__RECORDS FOR THE EXERCISE__:
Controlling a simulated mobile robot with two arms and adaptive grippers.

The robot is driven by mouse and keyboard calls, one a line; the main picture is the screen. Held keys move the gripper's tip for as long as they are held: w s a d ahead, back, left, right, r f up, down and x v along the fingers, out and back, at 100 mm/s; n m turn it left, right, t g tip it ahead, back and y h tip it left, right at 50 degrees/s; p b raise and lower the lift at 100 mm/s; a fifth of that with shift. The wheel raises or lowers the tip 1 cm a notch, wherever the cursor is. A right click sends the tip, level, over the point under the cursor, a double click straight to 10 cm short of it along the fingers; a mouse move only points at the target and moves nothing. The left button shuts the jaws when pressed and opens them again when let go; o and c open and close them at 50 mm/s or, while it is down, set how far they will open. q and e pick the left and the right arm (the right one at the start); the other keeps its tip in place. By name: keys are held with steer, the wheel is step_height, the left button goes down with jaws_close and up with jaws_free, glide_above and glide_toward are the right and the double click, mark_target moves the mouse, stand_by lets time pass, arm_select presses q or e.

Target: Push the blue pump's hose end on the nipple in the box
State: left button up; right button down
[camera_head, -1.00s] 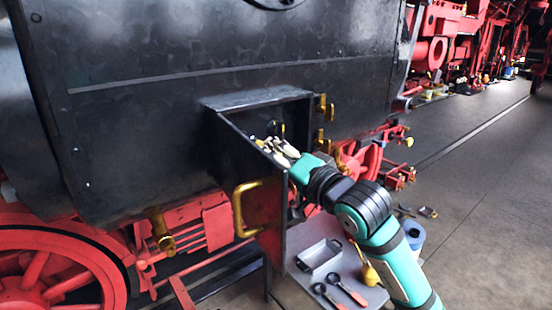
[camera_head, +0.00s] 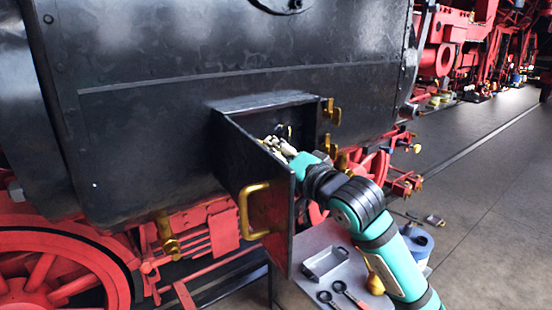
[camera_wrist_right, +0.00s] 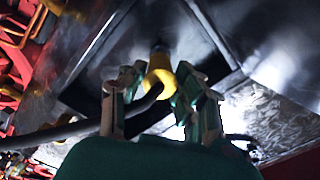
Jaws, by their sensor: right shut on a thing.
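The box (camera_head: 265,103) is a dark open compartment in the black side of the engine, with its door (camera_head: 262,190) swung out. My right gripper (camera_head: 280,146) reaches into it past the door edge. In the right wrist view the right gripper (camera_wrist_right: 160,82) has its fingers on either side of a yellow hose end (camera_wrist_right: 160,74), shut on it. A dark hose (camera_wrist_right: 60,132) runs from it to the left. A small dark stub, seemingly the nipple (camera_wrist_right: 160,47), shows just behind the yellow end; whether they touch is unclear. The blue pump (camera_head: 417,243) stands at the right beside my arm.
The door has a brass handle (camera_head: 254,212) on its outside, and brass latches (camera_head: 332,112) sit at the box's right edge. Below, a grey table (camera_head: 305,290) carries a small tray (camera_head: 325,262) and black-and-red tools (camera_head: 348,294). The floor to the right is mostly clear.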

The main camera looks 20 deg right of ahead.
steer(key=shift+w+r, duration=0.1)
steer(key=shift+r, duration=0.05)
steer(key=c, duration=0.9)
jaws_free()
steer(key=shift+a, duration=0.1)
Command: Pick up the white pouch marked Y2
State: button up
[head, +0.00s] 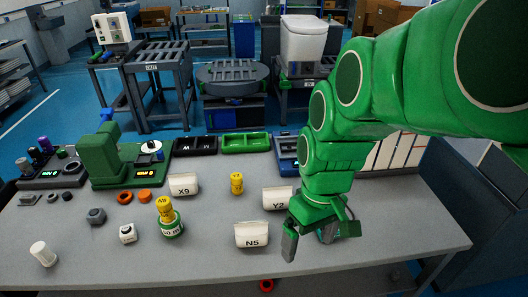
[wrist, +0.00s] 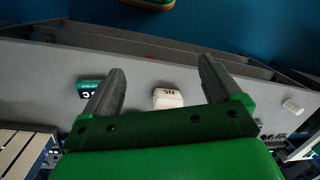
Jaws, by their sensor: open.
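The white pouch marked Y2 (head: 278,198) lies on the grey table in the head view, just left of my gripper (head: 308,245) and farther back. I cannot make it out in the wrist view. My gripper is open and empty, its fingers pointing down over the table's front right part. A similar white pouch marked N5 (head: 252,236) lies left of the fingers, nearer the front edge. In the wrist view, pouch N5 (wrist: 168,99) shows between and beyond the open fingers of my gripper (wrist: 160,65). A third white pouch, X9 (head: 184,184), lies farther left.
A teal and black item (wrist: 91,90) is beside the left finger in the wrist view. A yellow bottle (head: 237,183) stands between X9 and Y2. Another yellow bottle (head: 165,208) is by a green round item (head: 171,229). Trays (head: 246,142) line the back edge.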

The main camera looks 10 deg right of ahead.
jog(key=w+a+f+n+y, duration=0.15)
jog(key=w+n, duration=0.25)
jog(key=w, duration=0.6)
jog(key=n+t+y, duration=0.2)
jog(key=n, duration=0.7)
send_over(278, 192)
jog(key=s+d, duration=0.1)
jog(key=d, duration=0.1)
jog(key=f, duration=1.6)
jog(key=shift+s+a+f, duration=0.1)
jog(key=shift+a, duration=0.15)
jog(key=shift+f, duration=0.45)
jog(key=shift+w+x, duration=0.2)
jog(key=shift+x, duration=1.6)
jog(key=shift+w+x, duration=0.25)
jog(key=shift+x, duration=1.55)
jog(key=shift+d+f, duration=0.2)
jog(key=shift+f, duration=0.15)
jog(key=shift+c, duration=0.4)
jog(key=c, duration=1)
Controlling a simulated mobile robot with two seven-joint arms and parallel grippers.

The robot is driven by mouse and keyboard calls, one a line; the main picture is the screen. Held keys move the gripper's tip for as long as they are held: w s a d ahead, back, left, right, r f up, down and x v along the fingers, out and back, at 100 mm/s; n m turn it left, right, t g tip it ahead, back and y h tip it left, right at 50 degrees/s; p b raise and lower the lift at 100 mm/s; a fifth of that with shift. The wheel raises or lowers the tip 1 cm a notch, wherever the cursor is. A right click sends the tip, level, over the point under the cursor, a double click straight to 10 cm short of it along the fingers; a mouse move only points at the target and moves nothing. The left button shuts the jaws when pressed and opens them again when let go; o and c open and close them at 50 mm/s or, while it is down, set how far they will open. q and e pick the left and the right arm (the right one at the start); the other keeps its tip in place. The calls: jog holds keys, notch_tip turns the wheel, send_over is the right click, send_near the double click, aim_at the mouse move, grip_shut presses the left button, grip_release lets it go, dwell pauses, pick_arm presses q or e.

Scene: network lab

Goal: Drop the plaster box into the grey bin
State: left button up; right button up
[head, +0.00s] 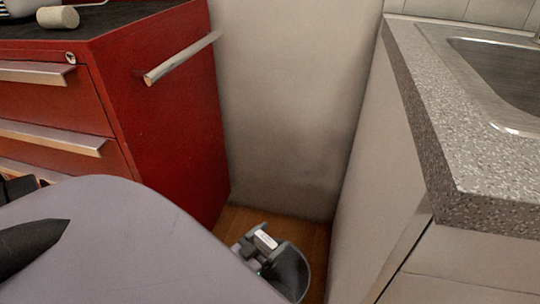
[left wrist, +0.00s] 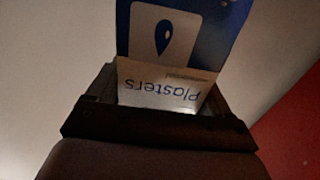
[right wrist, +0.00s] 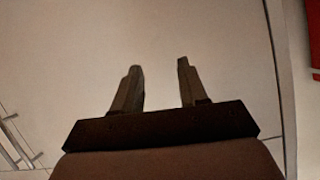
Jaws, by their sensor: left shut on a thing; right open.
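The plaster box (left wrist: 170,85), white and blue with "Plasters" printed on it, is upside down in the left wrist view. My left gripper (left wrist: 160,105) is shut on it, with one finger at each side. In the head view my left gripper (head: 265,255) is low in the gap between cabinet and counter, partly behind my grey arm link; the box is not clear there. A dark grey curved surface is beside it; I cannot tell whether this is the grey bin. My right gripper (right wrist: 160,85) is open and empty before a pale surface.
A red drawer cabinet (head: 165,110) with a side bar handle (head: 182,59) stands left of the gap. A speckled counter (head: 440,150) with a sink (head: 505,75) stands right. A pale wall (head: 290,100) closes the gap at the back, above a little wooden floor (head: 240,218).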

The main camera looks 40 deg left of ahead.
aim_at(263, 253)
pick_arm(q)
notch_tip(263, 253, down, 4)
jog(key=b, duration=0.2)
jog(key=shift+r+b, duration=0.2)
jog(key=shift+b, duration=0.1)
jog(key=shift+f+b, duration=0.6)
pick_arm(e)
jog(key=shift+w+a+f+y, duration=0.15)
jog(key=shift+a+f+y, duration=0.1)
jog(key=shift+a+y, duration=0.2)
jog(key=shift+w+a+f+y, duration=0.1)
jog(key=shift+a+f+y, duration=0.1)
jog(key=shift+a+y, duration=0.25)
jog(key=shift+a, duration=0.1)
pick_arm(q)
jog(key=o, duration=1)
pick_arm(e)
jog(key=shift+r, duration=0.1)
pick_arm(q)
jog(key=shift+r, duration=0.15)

__TASK GOAL__:
Make an exact copy of all entries above, dropping the images.

__ANSWER TO THIS PROBLEM__:
Controlling a simulated mobile robot with two arms and adaptive grippers.

The robot is driven by mouse and keyboard calls, one a line; the main picture is the screen. Held keys move the gripper's tip for as long as they are held: w s a d ahead, back, left, right, r f up, down and x v along the fingers, out and back, at 100 mm/s; n m turn it left, right, t g tip it ahead, back and y h tip it left, right at 50 degrees/s; p b raise and lower the lift at 100 mm/s; a fifth of that with shift. The wheel raises or lowers the tip 1 cm a notch, wherever the cursor is. A right click sends the tip, level, over the point under the cursor, a double click straight to 10 cm short of it along the fingers; a mouse move only points at the target and moves nothing. The left button shuts the jaws when pressed and opens them again when let go; o and c open and close them at 50 mm/s or, while it is down, set how far they will open. q and e pick the left and the right arm (the right one at the start); the other keeps its tip in place. By name: keys are held with steer, the wheel is step_height, the left button goes down with jaws_close and up with jaws_free, glide_above and glide_toward are the right and the double click, mark_target moves the mouse, stand_by lets time pass, arm_select presses q or e.

Target: Push the blue pump's hose end on the nipple in the box
State: left button up; right button down
[camera_head, -1.00s] 
[camera_head, +0.00s] 
[camera_wrist_right, +0.00s] 
Jaws, by their sensor: right shut on a thing.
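The box (camera_head: 265,103) is a dark open compartment in the black side of the engine, with its door (camera_head: 262,190) swung out. My right gripper (camera_head: 280,146) reaches into it past the door edge. In the right wrist view the right gripper (camera_wrist_right: 160,82) has its fingers on either side of a yellow hose end (camera_wrist_right: 160,74), shut on it. A dark hose (camera_wrist_right: 60,132) runs from it to the left. A small dark stub, seemingly the nipple (camera_wrist_right: 160,47), shows just behind the yellow end; whether they touch is unclear. The blue pump (camera_head: 417,243) stands at the right beside my arm.
The door has a brass handle (camera_head: 254,212) on its outside, and brass latches (camera_head: 332,112) sit at the box's right edge. Below, a grey table (camera_head: 305,290) carries a small tray (camera_head: 325,262) and black-and-red tools (camera_head: 348,294). The floor to the right is mostly clear.

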The main camera looks 20 deg right of ahead.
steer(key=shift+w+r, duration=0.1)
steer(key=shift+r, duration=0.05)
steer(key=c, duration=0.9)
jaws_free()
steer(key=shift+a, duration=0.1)
Command: Pick up the white pouch marked Y2
State: button up
[head, +0.00s] 
[wrist, +0.00s] 
Jaws, by their sensor: open.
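The white pouch marked Y2 (head: 278,198) lies on the grey table in the head view, just left of my gripper (head: 308,245) and farther back. I cannot make it out in the wrist view. My gripper is open and empty, its fingers pointing down over the table's front right part. A similar white pouch marked N5 (head: 252,236) lies left of the fingers, nearer the front edge. In the wrist view, pouch N5 (wrist: 168,99) shows between and beyond the open fingers of my gripper (wrist: 160,65). A third white pouch, X9 (head: 184,184), lies farther left.
A teal and black item (wrist: 91,90) is beside the left finger in the wrist view. A yellow bottle (head: 237,183) stands between X9 and Y2. Another yellow bottle (head: 165,208) is by a green round item (head: 171,229). Trays (head: 246,142) line the back edge.

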The main camera looks 10 deg right of ahead.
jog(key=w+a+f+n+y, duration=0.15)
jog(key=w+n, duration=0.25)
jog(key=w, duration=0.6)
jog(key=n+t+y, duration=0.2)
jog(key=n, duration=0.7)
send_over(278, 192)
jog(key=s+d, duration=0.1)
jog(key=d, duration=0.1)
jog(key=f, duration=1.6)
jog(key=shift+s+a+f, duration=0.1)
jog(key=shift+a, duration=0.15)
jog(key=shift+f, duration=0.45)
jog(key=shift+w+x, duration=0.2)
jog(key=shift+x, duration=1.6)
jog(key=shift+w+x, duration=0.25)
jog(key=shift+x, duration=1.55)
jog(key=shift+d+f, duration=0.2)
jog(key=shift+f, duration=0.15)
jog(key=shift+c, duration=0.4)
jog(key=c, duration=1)
Controlling a simulated mobile robot with two seven-joint arms and parallel grippers.

The robot is driven by mouse and keyboard calls, one a line; the main picture is the screen. Held keys move the gripper's tip for as long as they are held: w s a d ahead, back, left, right, r f up, down and x v along the fingers, out and back, at 100 mm/s; n m turn it left, right, t g tip it ahead, back and y h tip it left, right at 50 degrees/s; p b raise and lower the lift at 100 mm/s; a fifth of that with shift. The wheel raises or lowers the tip 1 cm a notch, wherever the cursor is. A right click sends the tip, level, over the point under the cursor, a double click straight to 10 cm short of it along the fingers; a mouse move only points at the target and moves nothing. The left button shuts the jaws when pressed and opens them again when let go; o and c open and close them at 50 mm/s or, while it is down, set how far they will open. q and e pick the left and the right arm (the right one at the start); the other keeps its tip in place. The calls: jog holds keys, notch_tip turns the wheel, send_over is the right click, send_near the double click, aim_at the mouse move, grip_shut presses the left button, grip_release lets it go, dwell pauses, pick_arm presses q or e.

Scene: network lab

Goal: Drop the plaster box into the grey bin
State: left button up; right button up
[head, +0.00s] 
[left wrist, +0.00s] 
[right wrist, +0.00s] 
Jaws, by their sensor: left shut on a thing; right open.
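The plaster box (left wrist: 170,85), white and blue with "Plasters" printed on it, is upside down in the left wrist view. My left gripper (left wrist: 160,105) is shut on it, with one finger at each side. In the head view my left gripper (head: 265,255) is low in the gap between cabinet and counter, partly behind my grey arm link; the box is not clear there. A dark grey curved surface is beside it; I cannot tell whether this is the grey bin. My right gripper (right wrist: 160,85) is open and empty before a pale surface.
A red drawer cabinet (head: 165,110) with a side bar handle (head: 182,59) stands left of the gap. A speckled counter (head: 440,150) with a sink (head: 505,75) stands right. A pale wall (head: 290,100) closes the gap at the back, above a little wooden floor (head: 240,218).

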The main camera looks 40 deg left of ahead.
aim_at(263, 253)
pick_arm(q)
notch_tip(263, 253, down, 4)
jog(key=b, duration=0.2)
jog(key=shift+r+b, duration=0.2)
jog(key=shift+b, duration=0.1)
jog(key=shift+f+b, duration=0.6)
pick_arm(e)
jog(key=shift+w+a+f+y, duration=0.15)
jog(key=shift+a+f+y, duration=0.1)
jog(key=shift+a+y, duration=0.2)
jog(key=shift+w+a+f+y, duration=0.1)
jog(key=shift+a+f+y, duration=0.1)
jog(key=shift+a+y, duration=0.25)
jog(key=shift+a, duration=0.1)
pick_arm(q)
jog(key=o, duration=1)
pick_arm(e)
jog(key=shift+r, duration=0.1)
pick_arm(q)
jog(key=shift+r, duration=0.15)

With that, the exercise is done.